The Power of Being Your Own Friend

What does the voice inside your head sound like? For many of us, that voice can be harsh and unforgiving, also known as the inner critic. Our inner critic helps us see mistakes, and so that you can learn and grow from them, but when that voice is based on shame it can be unrelenting and keep us stuck.

Enter self-compassion. In this article, Kristin Neff defines self-compassion as treating yourself like you would a friend going through a difficult time. In other words, the ability to be your own friend when you are suffering. If you are like me, you have said things to yourself you would never say to a friend that’s hurting or needs support. So why do we say those things to ourselves when what we need is to be uplifted?

According to Neff, our inner critic activates the body’s threat-defense system and increases stress hormones. While trying to protect us, the inner critic can instead lead to chronic stress and can increase depression and anxiety. Good news, when give ourselves self-compassion we activate our mammalian care center which provides comfort like giving yourself a big hug. Self-compassion is the best antidote to shame and the inner critic. 

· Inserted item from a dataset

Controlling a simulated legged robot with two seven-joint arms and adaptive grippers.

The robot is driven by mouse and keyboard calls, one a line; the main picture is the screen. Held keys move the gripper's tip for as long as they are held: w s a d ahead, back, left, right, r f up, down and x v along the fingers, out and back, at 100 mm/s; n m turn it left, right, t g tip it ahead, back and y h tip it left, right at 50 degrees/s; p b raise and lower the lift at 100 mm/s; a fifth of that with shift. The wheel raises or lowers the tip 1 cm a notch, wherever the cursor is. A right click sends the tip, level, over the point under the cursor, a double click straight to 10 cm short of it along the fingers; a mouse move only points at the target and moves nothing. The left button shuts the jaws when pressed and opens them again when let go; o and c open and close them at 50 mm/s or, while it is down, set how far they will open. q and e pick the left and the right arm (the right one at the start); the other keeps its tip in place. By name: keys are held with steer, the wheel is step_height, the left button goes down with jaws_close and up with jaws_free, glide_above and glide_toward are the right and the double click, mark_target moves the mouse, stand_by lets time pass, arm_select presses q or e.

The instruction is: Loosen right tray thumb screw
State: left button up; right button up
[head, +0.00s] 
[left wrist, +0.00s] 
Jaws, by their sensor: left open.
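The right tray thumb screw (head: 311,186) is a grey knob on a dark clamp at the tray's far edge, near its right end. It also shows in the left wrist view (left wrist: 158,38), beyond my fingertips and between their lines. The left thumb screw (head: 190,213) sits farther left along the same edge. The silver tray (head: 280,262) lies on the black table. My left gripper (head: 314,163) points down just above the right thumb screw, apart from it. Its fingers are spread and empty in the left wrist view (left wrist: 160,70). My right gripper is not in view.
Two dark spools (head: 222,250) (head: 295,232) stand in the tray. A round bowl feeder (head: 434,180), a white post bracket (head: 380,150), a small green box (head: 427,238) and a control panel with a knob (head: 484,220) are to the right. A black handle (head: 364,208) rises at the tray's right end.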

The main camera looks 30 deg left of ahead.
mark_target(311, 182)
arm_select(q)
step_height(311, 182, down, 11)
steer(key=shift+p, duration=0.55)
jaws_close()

Here are 3 helpful self-compassion practices to help get you started: 

1. Explore the voice inside your head.

Find a way to externalize the inner critic. Write it down or even say the thoughts out loud. Look for patterns and common phrases your inner critic uses. Then offer gentle challenges to what your inner critic tells you.

2. Talk to yourself like you would a friend.

When you find yourself struggling, imagine you are talking to a friend. Use positive affirmations and supportive phrases when speaking to yourself. Some helpful phrases could be: “I’m doing my best and that’s enough,” as well as “I’m human and it’s ok to be human.”

3. Borrow affirmations from your friends/family.

If the above practices seem difficult and you are unable to come up with kind things to say to yourself, reach out to your support system. Ask your friends and/or family what they would say to you and practice saying them to yourself.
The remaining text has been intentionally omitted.